Through June 22. Kasmin, 297 10th Avenue, Manhattan; 212-563 4474, kasmingallery.com.

For nearly 50 years the artist Jamie Nares has sped up time and slowed it down, lingering on it or folding it back in on itself. This two-venue retrospective — at MoMA, 40 of Nares’s No Wave and post-Minimalist films from the mid-1970s; and at Kasmin, 100 works on paper made after she traded her Super 8 for a paintbrush — suggest that her concerns have remained constant even as their expression changes.

The most thrilling remains “Pendulum” (1976). Nares suspends a heavy metal sphere on a wire and shoots it from multiple angles — at street level and above, and with the camera duct-taped to it — as it slices through a deserted TriBeCa street for 17 minutes. The sphere flirts with walls and threatens to obliterate fire escapes, a wrecking ball presaging the neighborhood’s impending redevelopment. It is the exact kind of a film a painter would make, the pendulum tracing out its elegant line in the air, a metronome ticking out a visible pulse.

Nares’s 2011 film, “Street” is another one: a continuous, linear gesture, three minutes of footage trawling the streets of the city slowed into a 61-minute tableau of kinetic humanism. It recalls the artist’s untitled 1988 oil on wax paper: an undulating gesture made without breaking contact, the brushstroke as tracking shot. Many of the paper works behave this way, Nares’s thick marks gliding along the surface, inducing, as in her films, a trance-like state. In both the films and drawings, there’s an attempt to locate a still point amid perpetual motion, and the recognition that that impulse is both impossible as it is inevitable.

SoHo

Through Aug 31. Judd Foundation, 101 Spring Street, Manhattan; 212-219-2747, juddfoundation.org. Public hours: Friday–Saturday, 1:00–5 p.m., or by appointment.

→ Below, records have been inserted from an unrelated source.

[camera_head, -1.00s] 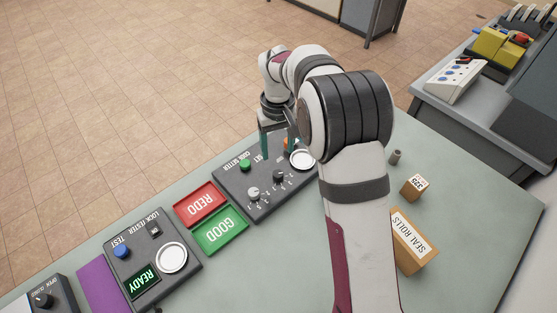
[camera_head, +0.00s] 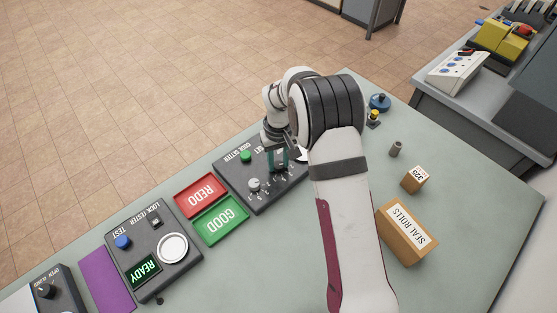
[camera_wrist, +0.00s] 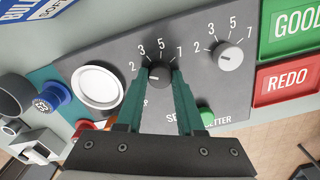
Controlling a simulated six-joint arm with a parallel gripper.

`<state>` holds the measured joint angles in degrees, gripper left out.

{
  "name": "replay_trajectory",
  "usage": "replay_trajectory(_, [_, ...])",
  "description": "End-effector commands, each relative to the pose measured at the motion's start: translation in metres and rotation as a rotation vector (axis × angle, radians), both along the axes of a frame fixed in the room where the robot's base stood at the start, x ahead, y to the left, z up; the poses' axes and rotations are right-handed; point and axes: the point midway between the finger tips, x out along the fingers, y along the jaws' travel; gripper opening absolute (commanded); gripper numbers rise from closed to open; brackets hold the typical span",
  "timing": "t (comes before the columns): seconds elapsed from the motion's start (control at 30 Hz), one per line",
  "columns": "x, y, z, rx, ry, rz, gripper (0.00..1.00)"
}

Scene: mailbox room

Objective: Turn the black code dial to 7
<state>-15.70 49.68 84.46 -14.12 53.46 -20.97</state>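The black code dial (camera_wrist: 160,75) is on the dark panel in the wrist view, with the numbers 2, 3, 5 and 7 around its upper side. Its pointer mark is too small to read. My gripper (camera_wrist: 161,71) has its teal fingers down on either side of the dial, which fills the narrow gap between the tips. In the head view my gripper (camera_head: 279,163) is low over the setter panel (camera_head: 240,175), and the arm and fingers mostly hide the black dial there.
A grey dial (camera_wrist: 230,57) is beside the black one. A green button (camera_wrist: 206,116) and a large white round button (camera_wrist: 98,86) flank my fingers. The red REDO tray (camera_head: 201,195) and green GOOD tray (camera_head: 220,219) lie left of the panel. Boxes (camera_head: 407,234) stand right of my arm.

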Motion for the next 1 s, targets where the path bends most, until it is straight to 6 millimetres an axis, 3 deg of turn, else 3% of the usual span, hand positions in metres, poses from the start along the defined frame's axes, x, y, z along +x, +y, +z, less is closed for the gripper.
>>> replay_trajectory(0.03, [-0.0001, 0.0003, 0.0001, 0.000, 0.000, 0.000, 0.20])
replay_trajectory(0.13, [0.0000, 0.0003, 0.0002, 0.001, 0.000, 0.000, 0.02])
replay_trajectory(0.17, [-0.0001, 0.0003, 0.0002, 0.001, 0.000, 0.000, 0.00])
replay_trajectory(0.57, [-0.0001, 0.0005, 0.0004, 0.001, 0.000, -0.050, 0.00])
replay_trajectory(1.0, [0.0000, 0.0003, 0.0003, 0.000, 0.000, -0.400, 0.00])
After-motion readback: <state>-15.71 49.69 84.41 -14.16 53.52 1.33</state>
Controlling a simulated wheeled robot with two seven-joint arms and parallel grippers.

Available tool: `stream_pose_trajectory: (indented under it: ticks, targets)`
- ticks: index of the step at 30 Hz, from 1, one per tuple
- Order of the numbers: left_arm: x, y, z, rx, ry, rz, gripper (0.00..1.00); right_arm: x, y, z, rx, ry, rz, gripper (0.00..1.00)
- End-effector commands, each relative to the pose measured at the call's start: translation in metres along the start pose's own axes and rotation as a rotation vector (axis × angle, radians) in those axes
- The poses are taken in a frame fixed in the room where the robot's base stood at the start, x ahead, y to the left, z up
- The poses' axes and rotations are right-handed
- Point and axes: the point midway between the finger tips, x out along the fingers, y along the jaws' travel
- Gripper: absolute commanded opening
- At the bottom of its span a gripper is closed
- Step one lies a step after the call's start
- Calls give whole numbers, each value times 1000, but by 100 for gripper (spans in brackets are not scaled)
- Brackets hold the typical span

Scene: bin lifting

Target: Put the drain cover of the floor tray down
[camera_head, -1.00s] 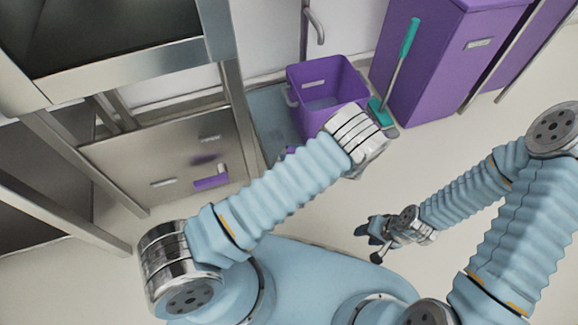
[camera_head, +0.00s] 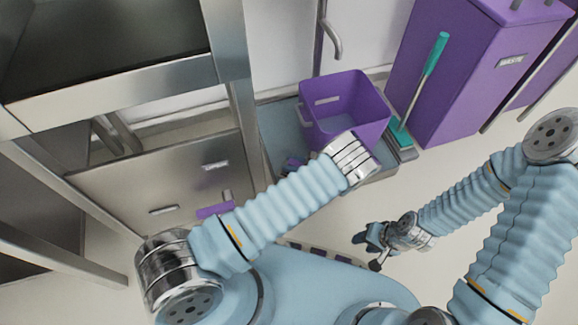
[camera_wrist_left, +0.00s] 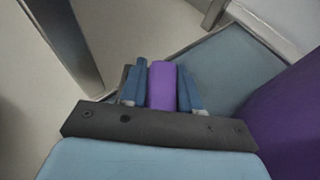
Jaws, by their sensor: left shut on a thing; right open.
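The floor tray (camera_head: 283,124) is a shallow blue-grey tray against the wall. It also shows in the left wrist view (camera_wrist_left: 218,72). My left gripper (camera_head: 291,164), partly hidden by my arm in the head view, is at the tray's near left part. In the left wrist view, its blue fingers (camera_wrist_left: 163,88) are shut on a purple rounded piece (camera_wrist_left: 162,84), which I take for part of the drain cover. Its lower part is hidden by the dark gripper body. Its height above the tray is unclear. My right gripper (camera_head: 368,250) is open and empty over the floor.
A purple bin (camera_head: 357,112) stands on the tray, close to the left gripper's right. A green-handled brush (camera_head: 418,88) and a tall purple waste bin (camera_head: 465,75) stand further right. A steel table frame (camera_head: 240,110) and a panel (camera_head: 150,183) are at left.

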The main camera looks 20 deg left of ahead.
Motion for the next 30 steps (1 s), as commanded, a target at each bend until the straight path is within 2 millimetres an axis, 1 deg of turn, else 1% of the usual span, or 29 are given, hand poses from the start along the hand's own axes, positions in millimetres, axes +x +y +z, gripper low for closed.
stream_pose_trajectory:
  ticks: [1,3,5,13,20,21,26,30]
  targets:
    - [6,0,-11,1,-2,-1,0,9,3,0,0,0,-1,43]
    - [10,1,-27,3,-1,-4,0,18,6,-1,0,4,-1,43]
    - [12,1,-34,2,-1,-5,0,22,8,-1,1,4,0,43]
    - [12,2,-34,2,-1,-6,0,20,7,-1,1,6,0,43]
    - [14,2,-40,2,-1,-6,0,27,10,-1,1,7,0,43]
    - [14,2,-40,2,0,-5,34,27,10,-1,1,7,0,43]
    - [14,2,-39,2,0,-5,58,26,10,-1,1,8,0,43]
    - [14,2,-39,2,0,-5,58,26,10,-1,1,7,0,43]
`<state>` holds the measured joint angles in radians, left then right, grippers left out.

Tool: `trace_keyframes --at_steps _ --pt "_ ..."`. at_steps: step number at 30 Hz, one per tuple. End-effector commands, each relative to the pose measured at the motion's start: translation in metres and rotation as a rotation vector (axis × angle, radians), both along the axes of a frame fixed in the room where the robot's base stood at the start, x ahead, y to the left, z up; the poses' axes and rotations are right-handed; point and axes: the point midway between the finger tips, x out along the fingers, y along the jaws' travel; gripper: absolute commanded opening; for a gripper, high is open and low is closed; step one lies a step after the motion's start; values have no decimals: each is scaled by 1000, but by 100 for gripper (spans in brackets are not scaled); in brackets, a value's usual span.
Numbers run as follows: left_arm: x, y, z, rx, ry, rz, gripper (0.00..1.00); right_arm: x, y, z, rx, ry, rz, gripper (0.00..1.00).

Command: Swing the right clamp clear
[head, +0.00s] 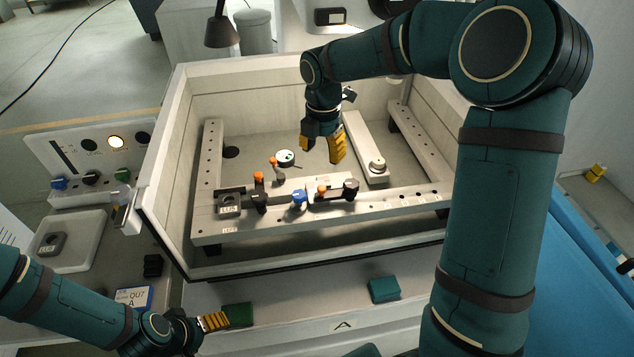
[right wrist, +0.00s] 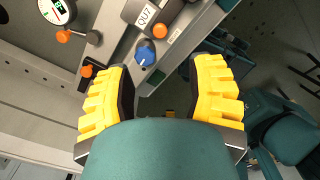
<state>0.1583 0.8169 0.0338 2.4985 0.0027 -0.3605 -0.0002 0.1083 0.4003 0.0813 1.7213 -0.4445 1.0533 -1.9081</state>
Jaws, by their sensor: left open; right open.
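The right clamp (head: 335,194) lies on the front rail of the frame inside the tank, a dark bar with an orange tip and a black knob. In the right wrist view its dark arm (right wrist: 170,14) shows at the top. A similar orange-tipped left clamp (head: 258,192) stands further left, with a blue knob (head: 299,198) between them. My right gripper (head: 321,153) is open, pointing down above and behind the right clamp, apart from it. Its yellow fingers (right wrist: 163,78) hold nothing. My left gripper (head: 222,320) is open in front of the tank, low at the left.
Tank walls (head: 165,140) enclose the frame. A round dial (head: 285,158) and an orange-tipped lever (head: 276,168) stand behind the clamps. A light bar (head: 362,145) with a round knob lies at the right. A control panel (head: 90,155) stands at the left.

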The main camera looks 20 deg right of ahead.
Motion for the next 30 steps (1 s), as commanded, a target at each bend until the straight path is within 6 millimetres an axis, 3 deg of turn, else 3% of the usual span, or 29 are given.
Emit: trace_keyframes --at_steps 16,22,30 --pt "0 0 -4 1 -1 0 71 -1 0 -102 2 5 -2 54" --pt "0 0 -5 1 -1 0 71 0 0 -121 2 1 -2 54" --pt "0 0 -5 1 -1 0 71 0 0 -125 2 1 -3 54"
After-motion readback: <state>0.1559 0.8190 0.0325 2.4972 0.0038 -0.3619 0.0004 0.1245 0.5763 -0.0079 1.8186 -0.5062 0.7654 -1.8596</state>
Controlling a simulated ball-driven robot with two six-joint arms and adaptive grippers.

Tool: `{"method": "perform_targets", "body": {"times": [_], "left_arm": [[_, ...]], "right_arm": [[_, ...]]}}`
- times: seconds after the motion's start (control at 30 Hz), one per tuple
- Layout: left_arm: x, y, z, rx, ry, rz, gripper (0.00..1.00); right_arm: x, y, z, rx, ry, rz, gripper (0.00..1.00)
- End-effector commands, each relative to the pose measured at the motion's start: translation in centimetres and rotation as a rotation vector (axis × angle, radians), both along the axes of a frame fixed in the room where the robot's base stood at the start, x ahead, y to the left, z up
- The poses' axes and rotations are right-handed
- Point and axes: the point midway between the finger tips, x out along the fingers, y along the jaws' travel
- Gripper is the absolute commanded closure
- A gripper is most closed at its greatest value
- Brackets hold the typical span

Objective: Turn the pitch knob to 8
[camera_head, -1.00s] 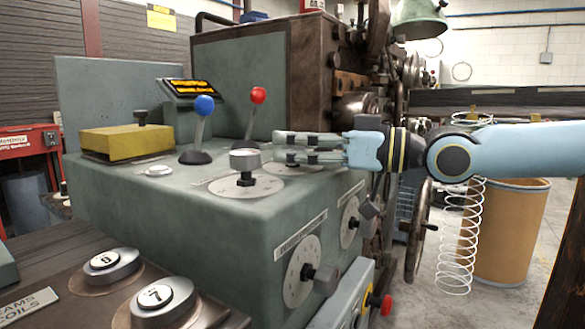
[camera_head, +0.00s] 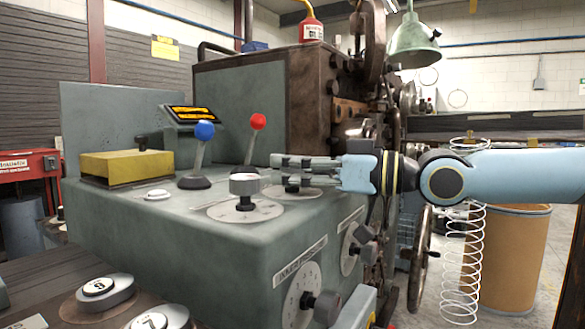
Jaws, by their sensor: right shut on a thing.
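My right gripper (camera_head: 285,170) comes in from the right over the top of the green-grey control box. Its fingers are shut on a knob that they mostly hide. A pale round dial plate (camera_head: 291,190) with a small dark foot shows just under the fingers. In front and to the left stands another knob (camera_head: 245,184) with a grey cap on its own pale dial (camera_head: 246,211); the fingertips are close behind its cap. I cannot read which knob is the pitch knob or where its pointer stands.
A blue-topped lever (camera_head: 203,131) and a red-topped lever (camera_head: 258,122) rise behind the dials. A yellow block (camera_head: 127,167) sits at the left. Two dials with knobs are on the front face, one knob (camera_head: 327,307) low down. A white coil (camera_head: 465,265) hangs at the right.

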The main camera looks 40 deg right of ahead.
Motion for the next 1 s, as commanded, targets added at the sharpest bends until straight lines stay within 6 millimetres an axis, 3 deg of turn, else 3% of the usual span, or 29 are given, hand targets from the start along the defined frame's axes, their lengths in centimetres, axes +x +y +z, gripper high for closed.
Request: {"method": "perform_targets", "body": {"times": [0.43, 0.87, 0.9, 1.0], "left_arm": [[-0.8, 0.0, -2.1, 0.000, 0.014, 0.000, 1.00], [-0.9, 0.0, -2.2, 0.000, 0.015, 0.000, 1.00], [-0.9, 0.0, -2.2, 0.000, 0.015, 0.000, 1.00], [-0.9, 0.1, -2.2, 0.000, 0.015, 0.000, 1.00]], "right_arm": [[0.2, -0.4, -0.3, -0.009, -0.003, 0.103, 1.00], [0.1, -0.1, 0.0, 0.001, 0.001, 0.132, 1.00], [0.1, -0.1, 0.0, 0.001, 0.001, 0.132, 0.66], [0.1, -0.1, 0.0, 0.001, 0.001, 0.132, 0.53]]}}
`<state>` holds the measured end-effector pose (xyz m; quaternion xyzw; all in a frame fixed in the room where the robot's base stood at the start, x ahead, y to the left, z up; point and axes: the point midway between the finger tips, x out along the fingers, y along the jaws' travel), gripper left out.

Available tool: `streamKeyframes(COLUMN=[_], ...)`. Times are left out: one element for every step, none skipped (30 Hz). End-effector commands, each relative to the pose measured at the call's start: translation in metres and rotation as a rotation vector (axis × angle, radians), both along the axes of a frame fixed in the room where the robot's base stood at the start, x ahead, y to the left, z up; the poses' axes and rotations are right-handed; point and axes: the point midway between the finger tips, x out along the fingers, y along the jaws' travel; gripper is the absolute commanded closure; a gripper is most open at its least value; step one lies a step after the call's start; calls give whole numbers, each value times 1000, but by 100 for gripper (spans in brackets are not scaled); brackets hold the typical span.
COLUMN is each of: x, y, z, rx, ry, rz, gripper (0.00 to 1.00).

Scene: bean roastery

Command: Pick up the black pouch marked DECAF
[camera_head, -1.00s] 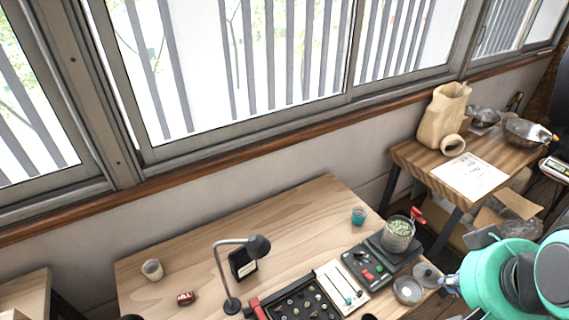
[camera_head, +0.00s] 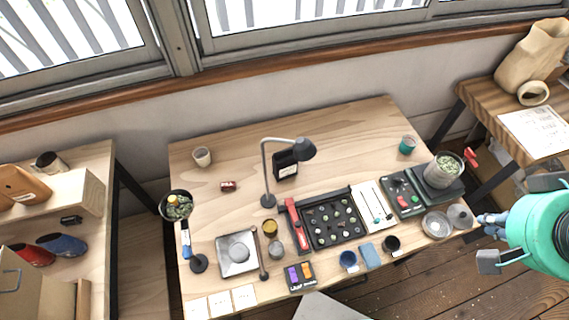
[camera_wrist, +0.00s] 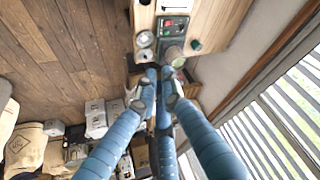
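A small black pouch (camera_head: 286,165) with a pale label stands at the back middle of the wooden table (camera_head: 350,125), partly behind the desk lamp. Its lettering is too small to read. My gripper (camera_head: 490,218) is at the far right of the head view, by the table's right end, far from the pouch. In the wrist view, the blue fingers of my gripper (camera_wrist: 160,76) look spread apart with nothing between them. The pouch cannot be made out in the wrist view.
In front are a black bean tray (camera_head: 332,246), a scale with a container of green beans (camera_head: 443,171), and small cups. The table's back right is mostly clear.

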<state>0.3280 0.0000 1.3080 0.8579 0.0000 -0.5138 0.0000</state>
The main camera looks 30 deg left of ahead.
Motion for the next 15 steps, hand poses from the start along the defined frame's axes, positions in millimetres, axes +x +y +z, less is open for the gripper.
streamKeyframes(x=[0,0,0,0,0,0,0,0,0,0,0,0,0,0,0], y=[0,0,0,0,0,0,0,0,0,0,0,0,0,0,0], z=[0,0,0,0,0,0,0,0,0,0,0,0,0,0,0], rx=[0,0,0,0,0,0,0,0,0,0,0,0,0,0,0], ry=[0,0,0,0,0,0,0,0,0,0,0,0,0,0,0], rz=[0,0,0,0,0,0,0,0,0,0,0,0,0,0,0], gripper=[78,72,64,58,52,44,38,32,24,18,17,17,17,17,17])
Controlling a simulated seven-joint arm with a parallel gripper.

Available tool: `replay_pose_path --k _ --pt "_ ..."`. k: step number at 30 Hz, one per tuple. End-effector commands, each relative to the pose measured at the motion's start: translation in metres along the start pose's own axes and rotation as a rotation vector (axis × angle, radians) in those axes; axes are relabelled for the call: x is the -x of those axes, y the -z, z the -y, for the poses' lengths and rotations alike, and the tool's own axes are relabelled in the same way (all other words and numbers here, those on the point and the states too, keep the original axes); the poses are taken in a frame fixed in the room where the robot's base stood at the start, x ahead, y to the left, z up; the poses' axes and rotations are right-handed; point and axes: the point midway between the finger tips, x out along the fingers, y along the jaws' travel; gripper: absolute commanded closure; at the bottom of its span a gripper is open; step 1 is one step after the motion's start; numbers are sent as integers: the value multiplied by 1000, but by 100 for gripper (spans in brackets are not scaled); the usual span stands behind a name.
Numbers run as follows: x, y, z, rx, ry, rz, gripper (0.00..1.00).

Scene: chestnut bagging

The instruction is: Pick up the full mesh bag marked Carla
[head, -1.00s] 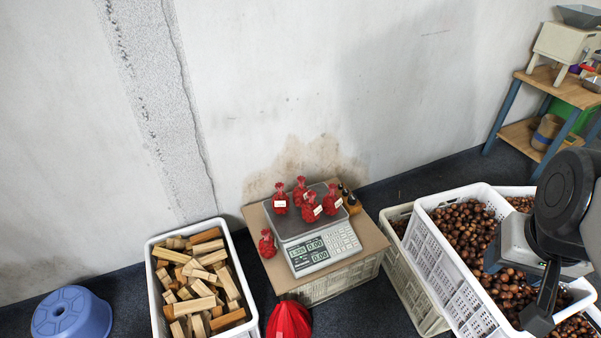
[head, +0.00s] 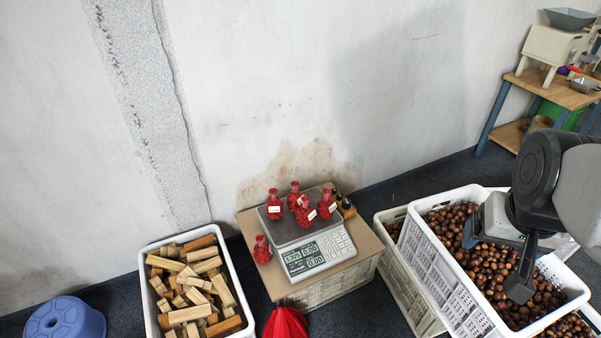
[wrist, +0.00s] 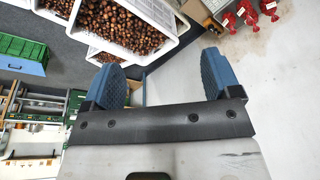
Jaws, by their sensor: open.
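Several full red mesh bags with white labels stand on the weighing scale (head: 308,236). They are a left bag (head: 274,210), a back bag (head: 294,197), a front bag (head: 306,217) and a right bag (head: 327,208). Another red bag (head: 262,251) stands on the cardboard left of the scale. The names are too small to read, so I cannot tell which is Carla. My gripper (wrist: 164,78) is open and empty in the wrist view. In the head view it hangs over the chestnut crate, well right of the bags. The wrist view shows several red bags (wrist: 248,14) at top right.
White crates of chestnuts (head: 420,258) stand at right. A crate of wood blocks (head: 148,300) stands left of the scale, with a blue stool (head: 66,318) further left. A red cloth-like item (head: 286,324) is in front.

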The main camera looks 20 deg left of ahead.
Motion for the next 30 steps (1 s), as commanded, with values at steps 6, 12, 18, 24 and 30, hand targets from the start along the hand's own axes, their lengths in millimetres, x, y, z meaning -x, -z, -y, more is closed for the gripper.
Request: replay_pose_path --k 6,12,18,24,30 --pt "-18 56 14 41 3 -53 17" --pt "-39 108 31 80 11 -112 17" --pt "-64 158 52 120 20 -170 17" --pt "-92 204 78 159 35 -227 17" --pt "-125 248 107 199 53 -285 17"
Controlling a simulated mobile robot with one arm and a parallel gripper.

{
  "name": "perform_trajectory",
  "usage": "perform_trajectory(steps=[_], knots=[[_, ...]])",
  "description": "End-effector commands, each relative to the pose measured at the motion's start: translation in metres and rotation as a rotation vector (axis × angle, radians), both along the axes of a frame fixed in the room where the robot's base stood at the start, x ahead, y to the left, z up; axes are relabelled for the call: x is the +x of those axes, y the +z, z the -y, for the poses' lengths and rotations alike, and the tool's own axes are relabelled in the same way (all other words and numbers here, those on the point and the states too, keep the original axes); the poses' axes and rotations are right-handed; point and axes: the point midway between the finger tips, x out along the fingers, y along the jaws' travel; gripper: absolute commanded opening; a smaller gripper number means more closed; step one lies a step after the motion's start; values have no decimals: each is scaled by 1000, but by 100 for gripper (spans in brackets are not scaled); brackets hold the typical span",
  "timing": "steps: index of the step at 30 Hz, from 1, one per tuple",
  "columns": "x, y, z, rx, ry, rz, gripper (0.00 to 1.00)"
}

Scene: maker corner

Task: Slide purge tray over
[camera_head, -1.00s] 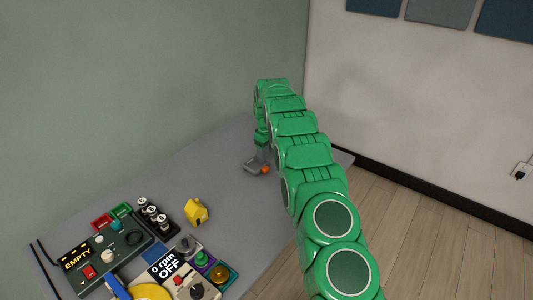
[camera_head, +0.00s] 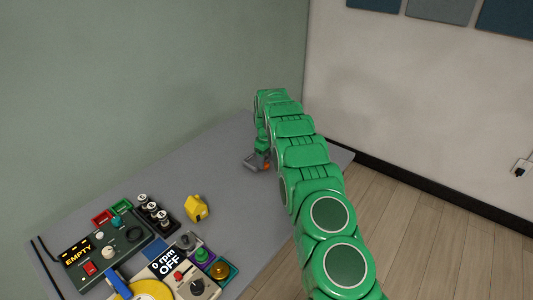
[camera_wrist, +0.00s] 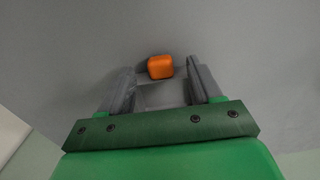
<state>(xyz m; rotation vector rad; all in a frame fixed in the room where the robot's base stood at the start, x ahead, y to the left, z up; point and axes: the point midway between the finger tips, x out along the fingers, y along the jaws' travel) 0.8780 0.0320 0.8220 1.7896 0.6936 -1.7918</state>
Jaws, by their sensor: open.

In 1971 Robert Irwin installed a 12-foot acrylic column in the ground floor of Donald Judd’s SoHo studio, a prism positioned to pick up light from the building’s large southern and western windows. Since the early ’60s, Irwin had been pushing the definition of art beyond objecthood, gradually reducing his work of distractions until he stopped producing salable art works. By 1970, he had abandoned his studio in favor of what he called a conditional practice: making subtle, barely perceptible interventions in architecture to to tease out the marvels of visual potential. He viewed his installations merely as tools to induce the real art, which was perception — “to make people conscious of their consciousness.”

A later iteration of that work, “Sculpture/Configuration 2T/3L,” first exhibited at Pace in 2018, is on view in roughly the same spot (the hole bored through the floor 53 years ago remains, never filled). More advanced, formed by two columns of stuttering panels of teal and smoky brown acrylic, it’s beautiful, but its beauty is beside the point. It melts into the background, both there and not there. Sunlight catches a corner or flutters over a faceted edge as you move around it, splicing and refracting SoHo’s thrum, making it new.

The installation’s long run means the quality of natural light will change and so too will the effect. It’s a slow, affecting distillation of Irwin’s philosophy, which remains generously contra the art world’s relentless demand for novelty. Irwin, who died last year, refined an expansive vision, making us aware of the transitory, letting us see what was always there, for as long as we can.